Scan the entries below and extract each line with the word "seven" in it.

-- START DATASET EXTRACT --

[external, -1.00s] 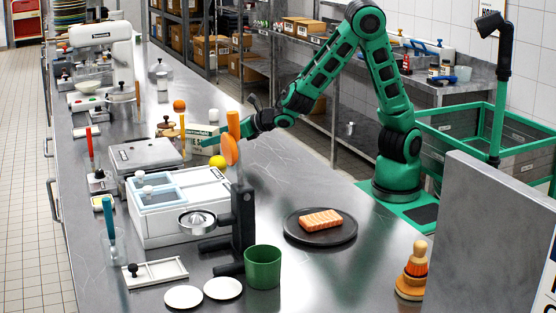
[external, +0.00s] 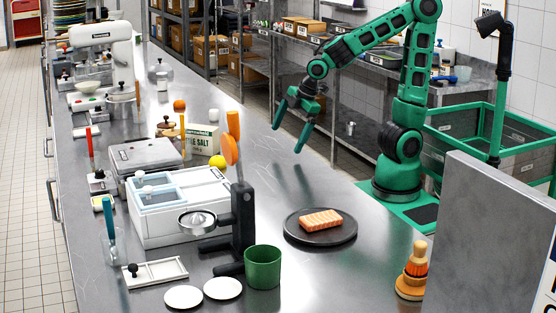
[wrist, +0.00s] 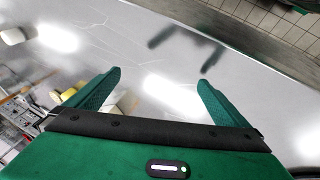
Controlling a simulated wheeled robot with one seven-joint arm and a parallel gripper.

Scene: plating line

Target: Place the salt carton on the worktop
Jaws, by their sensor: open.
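I cannot make out the carton clearly in the wrist view.
A yellow lemon (external: 218,162), an orange spatula (external: 231,150) and a white container unit (external: 180,205) crowd the carton. A dark plate (external: 345,235) holds a salmon block (external: 321,220). A green cup (external: 263,268) stands in front.

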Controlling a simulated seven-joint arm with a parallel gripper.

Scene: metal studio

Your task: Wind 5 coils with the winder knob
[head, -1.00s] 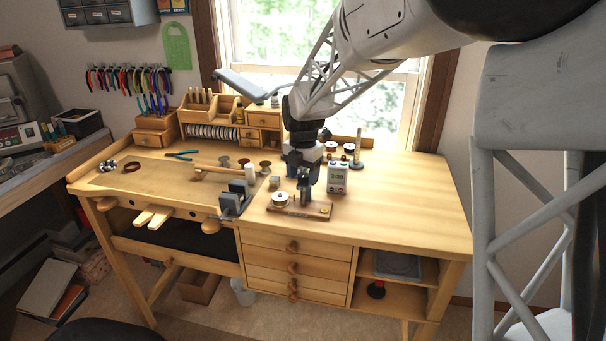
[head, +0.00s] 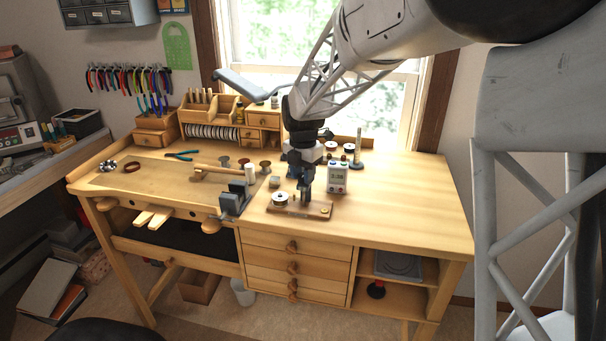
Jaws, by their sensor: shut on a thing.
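The winder is a small wooden board (head: 290,209) near the front edge of the bench, with a pale spool (head: 280,198) at its left end and a brass-coloured round piece (head: 325,211) at its right end. My gripper (head: 306,199) points down over the middle of the board. It is shut on the winder knob, which its fingers mostly hide. A small grey-white device with a display (head: 337,178) stands just behind and right of the gripper; its digits are too small to read surely. The wound coils cannot be made out.
A dark grey vise-like block (head: 236,198) stands left of the winder at the bench edge. More spools (head: 349,149) stand behind the device. The bench top (head: 410,200) to the right is clear.

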-- END DATASET EXTRACT --

- [COMPLETE OUTPUT]
Controlling a simulated wheeled robot with one seven-joint arm and a parallel gripper.
Controlling a simulated seven-joint arm with a parallel gripper.

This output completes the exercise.